A constitution written by the Nigerian people would have required a holistic constitutional conference that’d have offered avenues for different interests to table their concerns and issues. Instead of that, people have been forced to carry years of hatred and grouse along. The bile finds expression in periodic clashes. Take a look at our history, it is littered with clashes, often with a domino touch to them.
The Niger Delta feels aggrieved and rightly so. Its physical and economic realities are inversely proportional to the wealth it has produced for Nigeria over the years. Instead of addressing its challenges frontally and by accommodating its collective interest, we instead chose to again focus on cosmetic solutions; give them the Presidency – like having a President from my part of the country has a direct positive effect on my life, pay the militants salaries every month, hand the privileged militants hefty security contracts…solutions that have been more about paying off loud mouths who no interest of their people at heart and plugging a few privileged folks into power in Abuja. These have naturally not had a telling effect on ordinary Niger Deltans because of course, as with other Nigerian elites, the privileged ones chose to build their mansions and businesses everywhere in Nigeria and abroad other than their claim to fame and wealth; the Niger Delta itself. If the clean-up being undertaken by the Buhari government actually happens, it’d be a telling victory for the people of the Niger Delta. Other solutions must look beyond the cosmetic to the deep. Solutions that cater to the collective interest and development of most Niger Deltans and not a few privileged ones.

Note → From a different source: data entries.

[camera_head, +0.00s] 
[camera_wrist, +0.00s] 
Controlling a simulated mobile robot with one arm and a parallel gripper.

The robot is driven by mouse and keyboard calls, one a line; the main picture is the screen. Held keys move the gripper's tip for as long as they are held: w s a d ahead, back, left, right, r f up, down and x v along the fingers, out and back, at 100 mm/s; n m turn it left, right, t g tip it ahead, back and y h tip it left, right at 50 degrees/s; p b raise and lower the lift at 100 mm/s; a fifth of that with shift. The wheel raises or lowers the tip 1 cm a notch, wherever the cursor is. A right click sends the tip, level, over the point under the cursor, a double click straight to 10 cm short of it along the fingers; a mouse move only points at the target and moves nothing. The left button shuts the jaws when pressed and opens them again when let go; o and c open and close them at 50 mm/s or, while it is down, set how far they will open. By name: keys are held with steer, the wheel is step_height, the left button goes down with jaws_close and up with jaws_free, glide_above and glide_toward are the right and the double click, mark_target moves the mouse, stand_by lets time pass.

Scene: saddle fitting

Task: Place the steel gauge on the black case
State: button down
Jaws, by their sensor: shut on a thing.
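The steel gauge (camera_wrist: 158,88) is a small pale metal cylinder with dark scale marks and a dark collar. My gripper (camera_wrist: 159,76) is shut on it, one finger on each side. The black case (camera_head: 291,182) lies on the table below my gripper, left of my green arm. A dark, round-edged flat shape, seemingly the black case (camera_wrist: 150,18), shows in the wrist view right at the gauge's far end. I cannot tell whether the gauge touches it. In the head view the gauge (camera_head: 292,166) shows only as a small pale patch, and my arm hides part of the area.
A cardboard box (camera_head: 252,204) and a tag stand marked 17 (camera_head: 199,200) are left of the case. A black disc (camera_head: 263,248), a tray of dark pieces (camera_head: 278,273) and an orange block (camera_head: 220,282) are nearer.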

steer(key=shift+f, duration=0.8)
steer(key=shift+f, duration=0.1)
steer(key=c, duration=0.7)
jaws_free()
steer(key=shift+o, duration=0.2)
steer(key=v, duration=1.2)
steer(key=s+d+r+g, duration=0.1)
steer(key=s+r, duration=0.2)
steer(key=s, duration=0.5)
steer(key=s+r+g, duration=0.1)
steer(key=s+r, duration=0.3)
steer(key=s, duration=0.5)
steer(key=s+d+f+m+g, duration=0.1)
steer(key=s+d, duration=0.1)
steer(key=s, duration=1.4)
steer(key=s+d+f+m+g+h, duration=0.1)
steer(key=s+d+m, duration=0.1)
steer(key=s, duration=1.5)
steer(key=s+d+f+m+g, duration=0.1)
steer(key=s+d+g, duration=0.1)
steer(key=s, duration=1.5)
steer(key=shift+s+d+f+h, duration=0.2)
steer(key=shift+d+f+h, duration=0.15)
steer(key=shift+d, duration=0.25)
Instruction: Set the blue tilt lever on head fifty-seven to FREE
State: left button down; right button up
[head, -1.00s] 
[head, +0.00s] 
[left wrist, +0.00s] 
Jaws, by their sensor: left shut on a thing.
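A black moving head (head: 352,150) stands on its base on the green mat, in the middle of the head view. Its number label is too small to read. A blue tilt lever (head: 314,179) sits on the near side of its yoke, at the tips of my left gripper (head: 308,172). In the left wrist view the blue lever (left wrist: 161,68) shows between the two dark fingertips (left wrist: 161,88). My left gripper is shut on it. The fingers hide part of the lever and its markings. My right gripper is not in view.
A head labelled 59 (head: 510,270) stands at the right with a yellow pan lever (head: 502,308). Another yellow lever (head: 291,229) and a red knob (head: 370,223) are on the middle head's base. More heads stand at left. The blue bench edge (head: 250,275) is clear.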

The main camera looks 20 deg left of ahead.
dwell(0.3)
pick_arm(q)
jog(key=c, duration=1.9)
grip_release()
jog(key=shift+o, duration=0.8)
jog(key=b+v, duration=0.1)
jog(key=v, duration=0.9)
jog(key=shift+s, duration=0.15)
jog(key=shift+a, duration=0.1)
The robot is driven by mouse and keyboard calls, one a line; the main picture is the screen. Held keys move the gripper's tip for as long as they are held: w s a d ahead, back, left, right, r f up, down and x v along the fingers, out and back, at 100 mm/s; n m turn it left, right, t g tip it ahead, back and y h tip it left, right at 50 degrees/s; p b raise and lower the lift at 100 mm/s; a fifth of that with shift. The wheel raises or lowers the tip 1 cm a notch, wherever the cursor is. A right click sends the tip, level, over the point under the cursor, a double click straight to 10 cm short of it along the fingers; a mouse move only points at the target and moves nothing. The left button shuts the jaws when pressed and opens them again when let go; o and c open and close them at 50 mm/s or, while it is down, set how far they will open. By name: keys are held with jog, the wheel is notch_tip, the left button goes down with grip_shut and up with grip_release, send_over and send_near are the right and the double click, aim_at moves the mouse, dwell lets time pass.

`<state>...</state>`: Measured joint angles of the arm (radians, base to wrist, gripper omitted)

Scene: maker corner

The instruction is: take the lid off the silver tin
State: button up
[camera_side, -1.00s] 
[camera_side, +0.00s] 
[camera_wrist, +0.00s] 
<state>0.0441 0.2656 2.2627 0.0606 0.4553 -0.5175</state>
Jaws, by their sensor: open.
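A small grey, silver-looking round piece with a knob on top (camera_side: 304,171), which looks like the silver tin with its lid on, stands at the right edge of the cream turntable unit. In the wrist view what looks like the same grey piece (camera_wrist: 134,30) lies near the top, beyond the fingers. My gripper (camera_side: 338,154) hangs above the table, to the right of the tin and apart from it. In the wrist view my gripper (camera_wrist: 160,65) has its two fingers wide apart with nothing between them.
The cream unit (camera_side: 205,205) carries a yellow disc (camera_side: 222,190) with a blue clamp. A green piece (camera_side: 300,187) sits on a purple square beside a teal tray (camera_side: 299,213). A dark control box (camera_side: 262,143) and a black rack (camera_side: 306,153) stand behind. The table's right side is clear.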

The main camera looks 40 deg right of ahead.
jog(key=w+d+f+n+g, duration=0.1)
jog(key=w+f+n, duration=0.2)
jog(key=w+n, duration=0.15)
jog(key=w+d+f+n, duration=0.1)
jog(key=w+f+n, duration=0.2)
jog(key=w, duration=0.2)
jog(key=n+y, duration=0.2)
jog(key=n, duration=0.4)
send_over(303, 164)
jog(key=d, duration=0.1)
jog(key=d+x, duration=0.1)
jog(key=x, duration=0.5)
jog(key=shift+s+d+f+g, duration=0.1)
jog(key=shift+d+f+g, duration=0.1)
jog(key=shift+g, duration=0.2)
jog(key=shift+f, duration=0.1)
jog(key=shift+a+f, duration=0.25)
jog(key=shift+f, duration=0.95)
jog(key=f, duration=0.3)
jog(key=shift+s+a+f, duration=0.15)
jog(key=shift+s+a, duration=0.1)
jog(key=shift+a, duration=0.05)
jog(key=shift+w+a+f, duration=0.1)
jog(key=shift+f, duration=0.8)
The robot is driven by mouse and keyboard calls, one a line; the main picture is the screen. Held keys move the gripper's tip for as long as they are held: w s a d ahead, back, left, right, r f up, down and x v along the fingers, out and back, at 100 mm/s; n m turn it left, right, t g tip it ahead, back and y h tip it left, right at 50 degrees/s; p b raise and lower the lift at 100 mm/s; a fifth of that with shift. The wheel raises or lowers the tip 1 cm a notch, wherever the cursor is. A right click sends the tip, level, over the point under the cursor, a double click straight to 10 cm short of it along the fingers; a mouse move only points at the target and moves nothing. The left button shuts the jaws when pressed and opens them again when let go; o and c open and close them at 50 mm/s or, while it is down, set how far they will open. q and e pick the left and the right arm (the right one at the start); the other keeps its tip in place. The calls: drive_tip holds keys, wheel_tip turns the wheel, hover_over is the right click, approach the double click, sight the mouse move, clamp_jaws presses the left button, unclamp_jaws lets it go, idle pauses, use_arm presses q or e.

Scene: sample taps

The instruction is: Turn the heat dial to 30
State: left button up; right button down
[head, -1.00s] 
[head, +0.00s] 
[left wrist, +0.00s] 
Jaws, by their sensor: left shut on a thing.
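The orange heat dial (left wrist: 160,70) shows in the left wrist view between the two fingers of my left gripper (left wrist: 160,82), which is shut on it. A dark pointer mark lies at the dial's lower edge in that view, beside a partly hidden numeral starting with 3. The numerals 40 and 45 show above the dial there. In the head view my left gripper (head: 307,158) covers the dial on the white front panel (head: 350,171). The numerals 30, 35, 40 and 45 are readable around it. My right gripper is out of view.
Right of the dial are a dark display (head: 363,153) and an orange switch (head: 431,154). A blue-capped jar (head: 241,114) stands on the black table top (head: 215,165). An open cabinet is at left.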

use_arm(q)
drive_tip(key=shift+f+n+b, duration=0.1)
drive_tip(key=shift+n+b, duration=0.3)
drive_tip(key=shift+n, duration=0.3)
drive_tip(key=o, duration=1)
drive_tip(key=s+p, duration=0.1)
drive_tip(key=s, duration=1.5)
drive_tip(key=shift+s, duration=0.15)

If Nigerians wrote the constitution, they’d unmute the “Federal” in the Federal Republic of Nigeria and actually make this country run, with its destiny determined by its regions and states rather than by the whims of men and women in Abuja! We need to have a conversation on a constitution of, for and essentially by the people of Nigeria! It is never too late to right a wrong. Especially when we daily pay the price for what is wrong with this current Nigerian reality.